Maps and Birth - The Guilt of Not Belonging
A few years ago I wrote a post for a friend’s blog. I wrote about my experience as a TCK and my struggle with mental illness over the years. In my piece I included the phrase ‘I felt the general guilt of not belonging.’ The phrase was noticed by a doctor my friend and I both knew well, she wrote to us in tandem to inquire about the ‘guilt of not belonging’ and asked if it was a prevalent feeling amongst TCKs. My friend and I both agreed that it was, and we shared our understanding of the sentiment with her. She has her own blog where she writes about her ministry and her families cross cultural challenges, you can read her work here. I have always found her writing to be honest and encouraging.
I was humbled that she had read my piece so intently to pick out a particular phrase. I was also interested in the fact that what I said needed further explanation. So I am revisiting the phrase now, several years later, to try to expound on it for other readers - perhaps the ‘guilt of not belonging’ is something that TCKs feel inherently but don’t know how to express. Or perhaps it’s something we understand and we assume that others understand about us as well. Either way, it’s good practise to try and explain it further.
To do so, I have a story from my childhood.
Every April, our mission board used to have a meeting in South Africa. A team from America would volunteer to come and teach the children whatever programme had been used for their Vacation Bible Schools the previous year. (Holiday Bible Club here in the UK)
One year the theme was ‘Route 66 - A Road Trip Across the United States.’ It was a pretty glamorous theme. My friends and I were used to road trips across sub-saharan Africa.

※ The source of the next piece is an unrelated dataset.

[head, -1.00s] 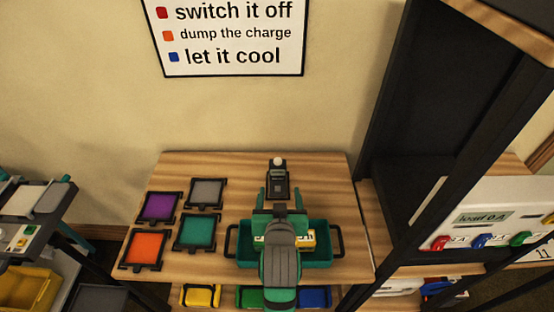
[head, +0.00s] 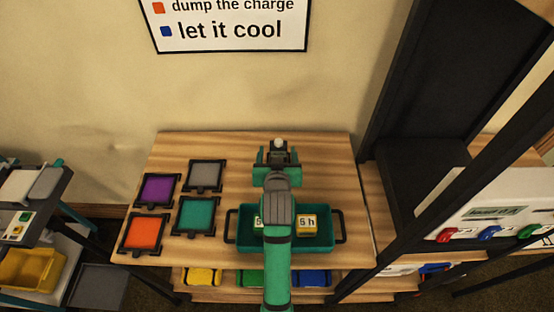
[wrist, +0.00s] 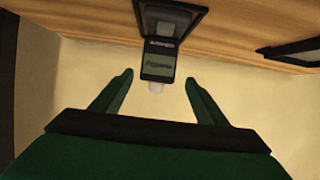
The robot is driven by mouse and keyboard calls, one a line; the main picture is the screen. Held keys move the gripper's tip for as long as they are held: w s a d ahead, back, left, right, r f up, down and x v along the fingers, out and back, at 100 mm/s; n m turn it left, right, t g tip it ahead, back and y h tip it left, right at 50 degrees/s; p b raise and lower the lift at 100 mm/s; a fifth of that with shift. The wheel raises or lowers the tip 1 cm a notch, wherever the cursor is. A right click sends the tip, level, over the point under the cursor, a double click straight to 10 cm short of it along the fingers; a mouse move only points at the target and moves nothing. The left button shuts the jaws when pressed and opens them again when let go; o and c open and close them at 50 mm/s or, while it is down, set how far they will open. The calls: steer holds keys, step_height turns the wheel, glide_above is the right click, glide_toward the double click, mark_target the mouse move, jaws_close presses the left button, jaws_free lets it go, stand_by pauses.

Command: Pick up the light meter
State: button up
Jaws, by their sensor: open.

Some of them rode with their families for two or three days to attend these meetings. I was used to road trips in Angola being halted and rearranged due to de-mining fields or washed out log bridges or Marburg outbreaks. A road-trip across the US, even an imaginary one, must be just as exciting.
We wore t-shirts, gouged ourselves on American candy, and made key chains designed like little license plates. I loved the key chains. We listened to ‘Life is a Highway’ every day and watched Cars at the end of the week. We practiced a song called ‘Route 66’ with some vague message about finding God along the way. I had no idea what Route 66 was, most of us had no idea what it was. I didn’t know I was even singing about a real road - the roads in Angola did not have names. But it was fun to sing and it was fun to be a part of something - until I realised I wasn’t a part of it all.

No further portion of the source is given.